▶ **Short problem**
Using the data below, return the stretch from the line that contains "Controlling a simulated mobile" through the line that contains "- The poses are", both included, exactly as it stands and nothing beyond it.

▶ **Input material**
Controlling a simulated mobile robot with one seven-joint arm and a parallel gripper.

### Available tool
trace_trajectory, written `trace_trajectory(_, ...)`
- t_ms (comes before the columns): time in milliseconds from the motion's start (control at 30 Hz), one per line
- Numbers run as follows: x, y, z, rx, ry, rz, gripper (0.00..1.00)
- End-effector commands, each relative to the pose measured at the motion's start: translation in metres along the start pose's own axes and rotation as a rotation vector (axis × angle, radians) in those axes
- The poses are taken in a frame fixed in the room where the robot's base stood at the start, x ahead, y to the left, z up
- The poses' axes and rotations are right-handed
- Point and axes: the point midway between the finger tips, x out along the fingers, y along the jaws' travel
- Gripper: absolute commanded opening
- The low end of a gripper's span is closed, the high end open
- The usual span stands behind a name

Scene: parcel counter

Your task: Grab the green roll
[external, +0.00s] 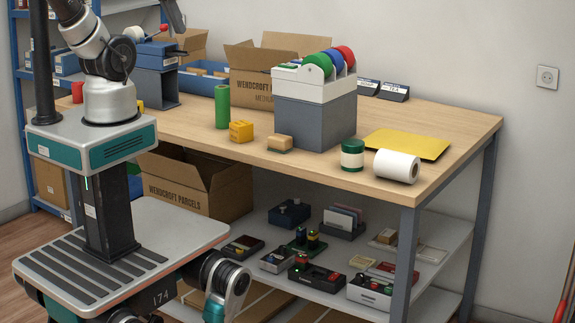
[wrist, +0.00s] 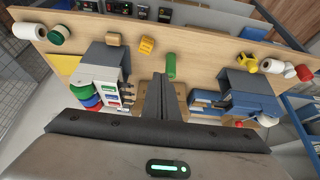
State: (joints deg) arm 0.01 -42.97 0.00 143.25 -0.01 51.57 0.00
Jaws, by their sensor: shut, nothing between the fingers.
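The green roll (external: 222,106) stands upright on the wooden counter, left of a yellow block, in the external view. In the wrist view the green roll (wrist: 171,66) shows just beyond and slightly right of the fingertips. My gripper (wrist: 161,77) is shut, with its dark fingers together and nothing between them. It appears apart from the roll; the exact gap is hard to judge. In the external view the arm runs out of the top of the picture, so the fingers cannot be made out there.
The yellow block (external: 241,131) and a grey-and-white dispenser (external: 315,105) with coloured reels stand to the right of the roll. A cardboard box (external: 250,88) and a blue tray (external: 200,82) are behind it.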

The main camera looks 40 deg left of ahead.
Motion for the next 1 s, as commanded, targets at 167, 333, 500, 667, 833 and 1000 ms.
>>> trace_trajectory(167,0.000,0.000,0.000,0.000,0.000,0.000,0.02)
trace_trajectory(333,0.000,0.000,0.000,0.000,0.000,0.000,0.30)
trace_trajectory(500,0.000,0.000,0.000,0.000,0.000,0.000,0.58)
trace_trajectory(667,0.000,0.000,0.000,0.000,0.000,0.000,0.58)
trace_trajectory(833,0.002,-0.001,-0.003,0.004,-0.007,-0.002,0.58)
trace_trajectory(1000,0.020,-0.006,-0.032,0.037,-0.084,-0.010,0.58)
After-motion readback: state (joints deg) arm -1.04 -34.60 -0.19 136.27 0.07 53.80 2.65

--

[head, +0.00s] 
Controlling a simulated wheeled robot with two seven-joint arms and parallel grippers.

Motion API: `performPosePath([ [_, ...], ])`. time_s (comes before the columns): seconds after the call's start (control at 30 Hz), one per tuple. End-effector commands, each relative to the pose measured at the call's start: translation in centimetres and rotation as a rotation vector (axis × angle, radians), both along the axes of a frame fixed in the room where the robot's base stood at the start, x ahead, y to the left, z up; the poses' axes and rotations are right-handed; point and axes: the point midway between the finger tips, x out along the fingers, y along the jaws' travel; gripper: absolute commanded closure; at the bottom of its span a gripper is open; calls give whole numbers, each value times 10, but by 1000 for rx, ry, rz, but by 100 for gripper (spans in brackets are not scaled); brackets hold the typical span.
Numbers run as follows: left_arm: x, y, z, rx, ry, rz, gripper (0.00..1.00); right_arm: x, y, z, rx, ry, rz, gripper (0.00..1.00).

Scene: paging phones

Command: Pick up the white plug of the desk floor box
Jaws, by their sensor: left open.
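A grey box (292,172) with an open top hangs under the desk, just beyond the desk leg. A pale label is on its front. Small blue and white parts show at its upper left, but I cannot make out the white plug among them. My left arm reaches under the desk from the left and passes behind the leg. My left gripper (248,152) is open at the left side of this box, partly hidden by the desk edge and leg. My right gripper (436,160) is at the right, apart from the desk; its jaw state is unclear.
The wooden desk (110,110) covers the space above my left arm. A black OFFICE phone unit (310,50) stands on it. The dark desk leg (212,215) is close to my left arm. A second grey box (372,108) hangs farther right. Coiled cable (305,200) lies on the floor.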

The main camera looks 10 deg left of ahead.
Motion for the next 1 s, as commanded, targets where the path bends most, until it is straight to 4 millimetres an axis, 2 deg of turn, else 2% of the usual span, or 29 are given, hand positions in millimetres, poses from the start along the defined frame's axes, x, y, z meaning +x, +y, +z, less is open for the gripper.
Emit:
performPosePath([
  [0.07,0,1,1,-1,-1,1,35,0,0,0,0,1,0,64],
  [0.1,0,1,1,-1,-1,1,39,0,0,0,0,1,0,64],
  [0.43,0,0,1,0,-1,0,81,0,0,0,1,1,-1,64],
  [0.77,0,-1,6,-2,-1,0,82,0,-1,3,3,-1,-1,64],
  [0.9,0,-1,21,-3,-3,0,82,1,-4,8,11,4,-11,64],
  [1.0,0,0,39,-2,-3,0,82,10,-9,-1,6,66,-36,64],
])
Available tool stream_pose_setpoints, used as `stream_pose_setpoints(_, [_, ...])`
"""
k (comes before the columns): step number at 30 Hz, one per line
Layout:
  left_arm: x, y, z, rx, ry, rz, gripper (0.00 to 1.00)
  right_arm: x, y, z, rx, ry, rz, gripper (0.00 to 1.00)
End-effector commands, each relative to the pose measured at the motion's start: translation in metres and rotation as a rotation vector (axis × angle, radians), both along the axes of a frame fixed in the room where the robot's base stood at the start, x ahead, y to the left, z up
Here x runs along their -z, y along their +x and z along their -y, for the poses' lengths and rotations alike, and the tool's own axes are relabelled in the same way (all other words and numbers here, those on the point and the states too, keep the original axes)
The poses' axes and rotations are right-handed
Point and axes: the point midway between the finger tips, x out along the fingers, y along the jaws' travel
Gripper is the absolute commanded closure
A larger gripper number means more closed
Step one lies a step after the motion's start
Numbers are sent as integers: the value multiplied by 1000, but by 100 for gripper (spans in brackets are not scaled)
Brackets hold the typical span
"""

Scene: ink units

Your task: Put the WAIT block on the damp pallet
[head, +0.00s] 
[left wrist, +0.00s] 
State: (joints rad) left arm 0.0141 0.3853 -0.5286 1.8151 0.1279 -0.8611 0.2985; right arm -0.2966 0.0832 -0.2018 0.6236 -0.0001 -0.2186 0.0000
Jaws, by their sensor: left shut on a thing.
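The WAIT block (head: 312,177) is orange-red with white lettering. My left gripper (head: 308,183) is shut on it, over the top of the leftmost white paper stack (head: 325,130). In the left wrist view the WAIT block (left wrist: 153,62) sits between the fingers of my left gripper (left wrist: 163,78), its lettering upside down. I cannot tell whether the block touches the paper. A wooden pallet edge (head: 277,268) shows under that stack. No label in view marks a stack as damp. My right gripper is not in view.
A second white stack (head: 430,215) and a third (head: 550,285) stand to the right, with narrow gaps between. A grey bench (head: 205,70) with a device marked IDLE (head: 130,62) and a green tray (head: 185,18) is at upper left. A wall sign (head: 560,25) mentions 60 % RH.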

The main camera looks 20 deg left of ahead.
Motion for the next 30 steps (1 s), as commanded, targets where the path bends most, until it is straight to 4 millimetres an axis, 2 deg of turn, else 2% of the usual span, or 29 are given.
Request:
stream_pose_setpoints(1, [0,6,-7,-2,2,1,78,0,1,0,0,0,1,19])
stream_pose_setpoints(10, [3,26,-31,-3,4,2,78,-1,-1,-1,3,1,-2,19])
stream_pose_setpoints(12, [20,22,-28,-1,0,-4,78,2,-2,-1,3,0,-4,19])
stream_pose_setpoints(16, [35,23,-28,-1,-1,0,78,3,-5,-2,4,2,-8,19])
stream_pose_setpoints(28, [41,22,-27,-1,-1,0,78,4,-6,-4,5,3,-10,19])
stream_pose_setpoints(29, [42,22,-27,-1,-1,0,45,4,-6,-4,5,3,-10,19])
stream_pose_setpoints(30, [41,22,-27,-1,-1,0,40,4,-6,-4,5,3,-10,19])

* * *

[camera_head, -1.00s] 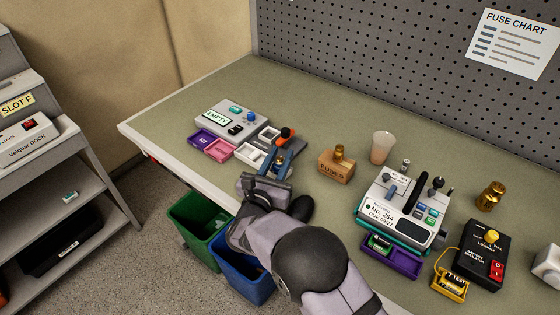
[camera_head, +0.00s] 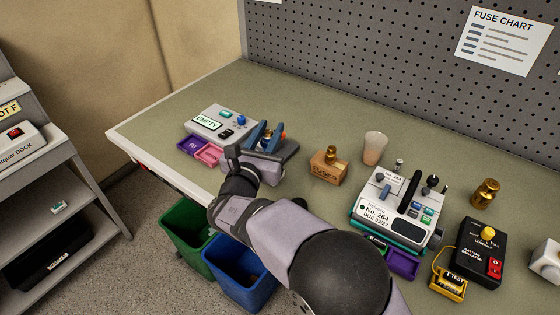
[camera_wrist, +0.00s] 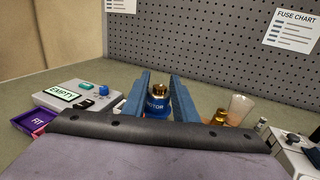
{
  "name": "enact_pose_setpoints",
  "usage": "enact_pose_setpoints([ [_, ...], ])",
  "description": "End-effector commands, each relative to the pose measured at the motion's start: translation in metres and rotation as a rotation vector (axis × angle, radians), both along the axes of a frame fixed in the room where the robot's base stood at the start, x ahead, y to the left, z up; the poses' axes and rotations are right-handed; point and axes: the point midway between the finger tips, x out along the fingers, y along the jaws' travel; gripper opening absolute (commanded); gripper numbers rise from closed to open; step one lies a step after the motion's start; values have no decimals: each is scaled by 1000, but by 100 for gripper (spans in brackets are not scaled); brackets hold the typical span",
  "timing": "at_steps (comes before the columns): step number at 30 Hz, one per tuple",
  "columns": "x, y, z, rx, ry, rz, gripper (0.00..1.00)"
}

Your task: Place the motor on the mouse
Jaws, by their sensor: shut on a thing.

▶ **Reply to the exercise**
Controlling a simulated mobile robot with one seven-joint arm and a parallel gripper.

### Available tool
trace_trajectory, written `trace_trajectory(_, ...)`
- t_ms (comes before the columns): time in milliseconds from the motion's start (control at 30 Hz), one per line
- Numbers run as follows: x, y, z, rx, ry, rz, gripper (0.00..1.00)
- End-effector commands, each relative to the pose measured at the motion's start: translation in metres along the start pose's own axes and rotation as a rotation vector (axis × angle, radians) in those axes
- The poses are taken in a frame fixed in the room where the robot's base stood at the start, x ahead, y to the left, z up

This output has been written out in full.